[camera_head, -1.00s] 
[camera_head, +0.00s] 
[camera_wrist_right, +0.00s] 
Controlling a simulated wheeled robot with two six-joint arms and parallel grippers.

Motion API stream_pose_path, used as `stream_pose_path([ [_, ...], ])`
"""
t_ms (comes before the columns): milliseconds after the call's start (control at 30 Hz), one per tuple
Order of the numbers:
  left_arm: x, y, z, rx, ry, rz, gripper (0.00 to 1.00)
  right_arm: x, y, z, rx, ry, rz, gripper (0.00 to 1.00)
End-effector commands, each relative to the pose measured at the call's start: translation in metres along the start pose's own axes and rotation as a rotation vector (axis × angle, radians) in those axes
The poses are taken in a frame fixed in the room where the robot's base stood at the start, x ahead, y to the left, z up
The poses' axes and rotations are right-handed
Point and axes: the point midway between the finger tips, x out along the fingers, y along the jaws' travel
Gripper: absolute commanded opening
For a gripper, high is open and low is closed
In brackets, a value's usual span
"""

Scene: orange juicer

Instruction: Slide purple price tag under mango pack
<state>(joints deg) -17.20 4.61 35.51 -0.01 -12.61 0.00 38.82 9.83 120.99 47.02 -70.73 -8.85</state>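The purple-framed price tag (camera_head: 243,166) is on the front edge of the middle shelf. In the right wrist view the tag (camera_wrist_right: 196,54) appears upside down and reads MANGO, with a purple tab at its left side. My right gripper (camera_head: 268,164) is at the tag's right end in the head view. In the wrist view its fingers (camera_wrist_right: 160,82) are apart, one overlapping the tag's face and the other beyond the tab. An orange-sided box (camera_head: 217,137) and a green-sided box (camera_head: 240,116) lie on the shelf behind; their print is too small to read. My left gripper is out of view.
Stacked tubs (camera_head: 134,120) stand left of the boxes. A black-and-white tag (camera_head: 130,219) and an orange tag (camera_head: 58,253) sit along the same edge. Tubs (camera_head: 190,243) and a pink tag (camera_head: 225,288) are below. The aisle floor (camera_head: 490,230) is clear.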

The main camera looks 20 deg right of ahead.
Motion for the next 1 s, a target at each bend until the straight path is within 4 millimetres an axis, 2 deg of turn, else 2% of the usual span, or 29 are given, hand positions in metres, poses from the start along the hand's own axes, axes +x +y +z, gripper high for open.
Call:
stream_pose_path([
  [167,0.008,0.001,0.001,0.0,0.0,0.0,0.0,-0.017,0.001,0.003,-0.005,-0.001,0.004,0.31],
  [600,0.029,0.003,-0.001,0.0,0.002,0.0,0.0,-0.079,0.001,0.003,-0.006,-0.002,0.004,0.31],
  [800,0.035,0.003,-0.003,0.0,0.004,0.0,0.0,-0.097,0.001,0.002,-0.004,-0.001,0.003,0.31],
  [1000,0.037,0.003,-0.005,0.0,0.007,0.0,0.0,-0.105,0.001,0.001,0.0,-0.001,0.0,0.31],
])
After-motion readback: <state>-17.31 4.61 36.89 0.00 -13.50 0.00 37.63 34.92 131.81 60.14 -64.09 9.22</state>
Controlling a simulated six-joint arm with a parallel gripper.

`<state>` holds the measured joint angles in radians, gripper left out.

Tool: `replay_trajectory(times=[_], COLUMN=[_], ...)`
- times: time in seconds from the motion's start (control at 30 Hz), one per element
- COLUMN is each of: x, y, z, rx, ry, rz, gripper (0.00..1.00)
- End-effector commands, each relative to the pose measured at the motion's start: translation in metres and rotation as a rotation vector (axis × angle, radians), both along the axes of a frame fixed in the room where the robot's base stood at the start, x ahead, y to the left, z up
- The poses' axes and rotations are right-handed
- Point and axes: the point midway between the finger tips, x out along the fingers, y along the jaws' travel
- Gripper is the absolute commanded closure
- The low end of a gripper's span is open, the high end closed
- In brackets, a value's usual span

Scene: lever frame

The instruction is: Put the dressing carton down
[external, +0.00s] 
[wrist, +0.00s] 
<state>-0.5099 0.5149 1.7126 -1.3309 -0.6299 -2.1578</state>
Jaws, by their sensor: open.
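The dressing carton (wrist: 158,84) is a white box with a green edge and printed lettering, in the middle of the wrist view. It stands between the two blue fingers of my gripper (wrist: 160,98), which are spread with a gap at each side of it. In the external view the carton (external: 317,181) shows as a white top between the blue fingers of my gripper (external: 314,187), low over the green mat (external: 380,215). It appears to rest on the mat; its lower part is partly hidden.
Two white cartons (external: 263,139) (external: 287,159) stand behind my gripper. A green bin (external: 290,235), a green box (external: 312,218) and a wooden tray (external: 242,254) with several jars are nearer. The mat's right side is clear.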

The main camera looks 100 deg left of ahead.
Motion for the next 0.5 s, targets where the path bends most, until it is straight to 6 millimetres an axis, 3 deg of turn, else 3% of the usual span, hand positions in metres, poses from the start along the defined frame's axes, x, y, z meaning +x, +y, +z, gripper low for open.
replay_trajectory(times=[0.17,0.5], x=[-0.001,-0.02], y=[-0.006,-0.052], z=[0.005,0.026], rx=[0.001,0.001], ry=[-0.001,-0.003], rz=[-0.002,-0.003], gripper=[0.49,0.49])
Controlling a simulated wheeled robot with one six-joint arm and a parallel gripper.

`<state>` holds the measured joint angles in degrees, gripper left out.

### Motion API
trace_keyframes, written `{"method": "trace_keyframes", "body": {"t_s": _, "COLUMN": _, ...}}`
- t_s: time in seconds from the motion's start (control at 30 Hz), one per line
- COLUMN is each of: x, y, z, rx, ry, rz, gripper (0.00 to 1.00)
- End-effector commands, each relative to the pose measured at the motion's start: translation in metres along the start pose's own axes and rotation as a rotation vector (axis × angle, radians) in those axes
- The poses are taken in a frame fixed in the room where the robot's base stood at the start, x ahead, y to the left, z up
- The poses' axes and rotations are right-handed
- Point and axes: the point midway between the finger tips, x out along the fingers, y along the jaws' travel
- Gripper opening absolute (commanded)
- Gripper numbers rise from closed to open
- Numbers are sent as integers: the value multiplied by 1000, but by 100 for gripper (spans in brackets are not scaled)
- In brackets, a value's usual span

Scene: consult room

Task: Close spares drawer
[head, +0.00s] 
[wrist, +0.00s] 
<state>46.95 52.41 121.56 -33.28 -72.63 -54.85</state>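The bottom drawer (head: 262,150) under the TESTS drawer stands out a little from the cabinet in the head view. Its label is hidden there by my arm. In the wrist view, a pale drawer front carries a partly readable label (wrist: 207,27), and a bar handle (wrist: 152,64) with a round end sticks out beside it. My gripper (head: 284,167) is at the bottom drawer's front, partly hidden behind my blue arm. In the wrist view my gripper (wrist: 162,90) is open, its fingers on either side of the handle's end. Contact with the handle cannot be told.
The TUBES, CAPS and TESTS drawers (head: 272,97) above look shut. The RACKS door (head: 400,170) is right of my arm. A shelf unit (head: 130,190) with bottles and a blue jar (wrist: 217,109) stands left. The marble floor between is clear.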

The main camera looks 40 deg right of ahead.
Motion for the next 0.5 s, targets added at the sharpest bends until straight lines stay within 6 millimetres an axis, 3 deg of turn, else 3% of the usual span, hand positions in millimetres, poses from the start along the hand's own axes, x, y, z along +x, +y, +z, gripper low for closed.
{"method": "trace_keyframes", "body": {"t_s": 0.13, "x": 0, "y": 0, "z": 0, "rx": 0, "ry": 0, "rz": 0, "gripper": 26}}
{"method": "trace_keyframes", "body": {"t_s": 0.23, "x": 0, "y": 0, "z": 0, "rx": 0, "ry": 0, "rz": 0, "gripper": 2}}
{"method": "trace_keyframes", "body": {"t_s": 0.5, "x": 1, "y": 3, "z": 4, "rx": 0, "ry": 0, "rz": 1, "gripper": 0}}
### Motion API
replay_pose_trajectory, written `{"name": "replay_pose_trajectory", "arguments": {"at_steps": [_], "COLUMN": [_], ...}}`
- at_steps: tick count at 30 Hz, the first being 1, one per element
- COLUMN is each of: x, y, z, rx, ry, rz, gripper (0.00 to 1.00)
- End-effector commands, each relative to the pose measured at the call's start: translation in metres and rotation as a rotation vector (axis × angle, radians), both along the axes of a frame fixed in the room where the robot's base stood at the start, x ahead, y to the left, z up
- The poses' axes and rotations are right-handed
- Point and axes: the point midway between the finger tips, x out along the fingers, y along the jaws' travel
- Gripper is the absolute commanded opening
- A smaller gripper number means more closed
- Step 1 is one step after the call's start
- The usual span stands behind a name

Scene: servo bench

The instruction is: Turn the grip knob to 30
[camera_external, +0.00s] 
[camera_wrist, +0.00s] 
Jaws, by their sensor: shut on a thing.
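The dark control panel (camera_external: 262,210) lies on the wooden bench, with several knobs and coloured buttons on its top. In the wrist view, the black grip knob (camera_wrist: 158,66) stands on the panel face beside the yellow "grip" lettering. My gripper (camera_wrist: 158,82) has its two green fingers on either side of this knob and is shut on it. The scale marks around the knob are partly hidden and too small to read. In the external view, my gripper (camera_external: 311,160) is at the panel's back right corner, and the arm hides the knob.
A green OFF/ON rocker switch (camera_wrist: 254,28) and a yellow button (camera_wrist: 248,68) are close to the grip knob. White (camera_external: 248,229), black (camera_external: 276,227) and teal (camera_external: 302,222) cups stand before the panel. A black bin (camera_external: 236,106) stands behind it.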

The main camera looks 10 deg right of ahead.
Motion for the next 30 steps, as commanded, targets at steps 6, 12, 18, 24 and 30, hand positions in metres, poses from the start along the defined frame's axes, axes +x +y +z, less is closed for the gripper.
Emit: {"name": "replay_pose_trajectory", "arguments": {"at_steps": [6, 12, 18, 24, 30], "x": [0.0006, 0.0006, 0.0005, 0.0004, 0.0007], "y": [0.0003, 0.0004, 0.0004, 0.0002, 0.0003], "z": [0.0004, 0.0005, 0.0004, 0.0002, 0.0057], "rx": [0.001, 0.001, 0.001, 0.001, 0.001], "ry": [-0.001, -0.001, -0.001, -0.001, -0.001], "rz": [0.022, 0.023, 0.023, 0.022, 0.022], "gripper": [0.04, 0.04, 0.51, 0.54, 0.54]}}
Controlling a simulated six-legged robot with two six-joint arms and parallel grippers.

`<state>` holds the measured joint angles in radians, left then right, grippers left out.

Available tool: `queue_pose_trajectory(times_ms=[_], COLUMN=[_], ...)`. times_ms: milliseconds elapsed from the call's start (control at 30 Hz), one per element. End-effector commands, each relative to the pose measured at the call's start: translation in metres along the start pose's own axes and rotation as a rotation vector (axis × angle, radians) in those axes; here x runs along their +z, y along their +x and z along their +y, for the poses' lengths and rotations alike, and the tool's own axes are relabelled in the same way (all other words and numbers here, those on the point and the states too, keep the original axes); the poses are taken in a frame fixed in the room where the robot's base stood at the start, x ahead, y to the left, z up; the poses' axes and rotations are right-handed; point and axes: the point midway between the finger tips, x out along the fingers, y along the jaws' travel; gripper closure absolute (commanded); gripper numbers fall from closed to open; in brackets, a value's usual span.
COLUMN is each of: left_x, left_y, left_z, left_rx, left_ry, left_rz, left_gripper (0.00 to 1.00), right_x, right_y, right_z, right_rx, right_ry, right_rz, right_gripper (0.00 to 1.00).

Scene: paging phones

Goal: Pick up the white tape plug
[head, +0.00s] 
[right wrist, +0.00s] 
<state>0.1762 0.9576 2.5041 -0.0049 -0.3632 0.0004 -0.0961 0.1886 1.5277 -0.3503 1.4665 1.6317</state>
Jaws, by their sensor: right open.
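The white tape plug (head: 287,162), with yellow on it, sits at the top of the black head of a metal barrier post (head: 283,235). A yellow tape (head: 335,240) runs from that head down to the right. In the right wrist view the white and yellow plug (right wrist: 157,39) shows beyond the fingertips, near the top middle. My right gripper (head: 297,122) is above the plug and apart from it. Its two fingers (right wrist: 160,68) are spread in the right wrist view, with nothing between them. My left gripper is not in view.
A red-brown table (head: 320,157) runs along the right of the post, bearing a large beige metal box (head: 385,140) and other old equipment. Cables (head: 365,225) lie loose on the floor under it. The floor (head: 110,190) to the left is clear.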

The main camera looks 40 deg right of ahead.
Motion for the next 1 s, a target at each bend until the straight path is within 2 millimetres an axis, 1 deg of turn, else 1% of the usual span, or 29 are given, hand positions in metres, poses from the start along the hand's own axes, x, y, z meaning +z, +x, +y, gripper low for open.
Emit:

* **Request**:
The required output is the exact sequence of lines from the one containing "Scene: paging phones" through the end of the listing, both endpoints included.

* **Solution to the problem**:
Scene: paging phones

Goal: Pick up the white tape plug
[head, +0.00s] 
[right wrist, +0.00s] 
<state>0.1762 0.9576 2.5041 -0.0049 -0.3632 0.0004 -0.0961 0.1886 1.5277 -0.3503 1.4665 1.6317</state>
Jaws, by their sensor: right open.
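The white tape plug (head: 287,162), with yellow on it, sits at the top of the black head of a metal barrier post (head: 283,235). A yellow tape (head: 335,240) runs from that head down to the right. In the right wrist view the white and yellow plug (right wrist: 157,39) shows beyond the fingertips, near the top middle. My right gripper (head: 297,122) is above the plug and apart from it. Its two fingers (right wrist: 160,68) are spread in the right wrist view, with nothing between them. My left gripper is not in view.
A red-brown table (head: 320,157) runs along the right of the post, bearing a large beige metal box (head: 385,140) and other old equipment. Cables (head: 365,225) lie loose on the floor under it. The floor (head: 110,190) to the left is clear.

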The main camera looks 40 deg right of ahead.
Motion for the next 1 s, a target at each bend until the straight path is within 2 millimetres an axis, 1 deg of turn, else 1% of the usual span, or 29 are given, hand positions in metres, poses from the start along the hand's own axes, x, y, z meaning +z, +x, +y, gripper low for open.
Emit:

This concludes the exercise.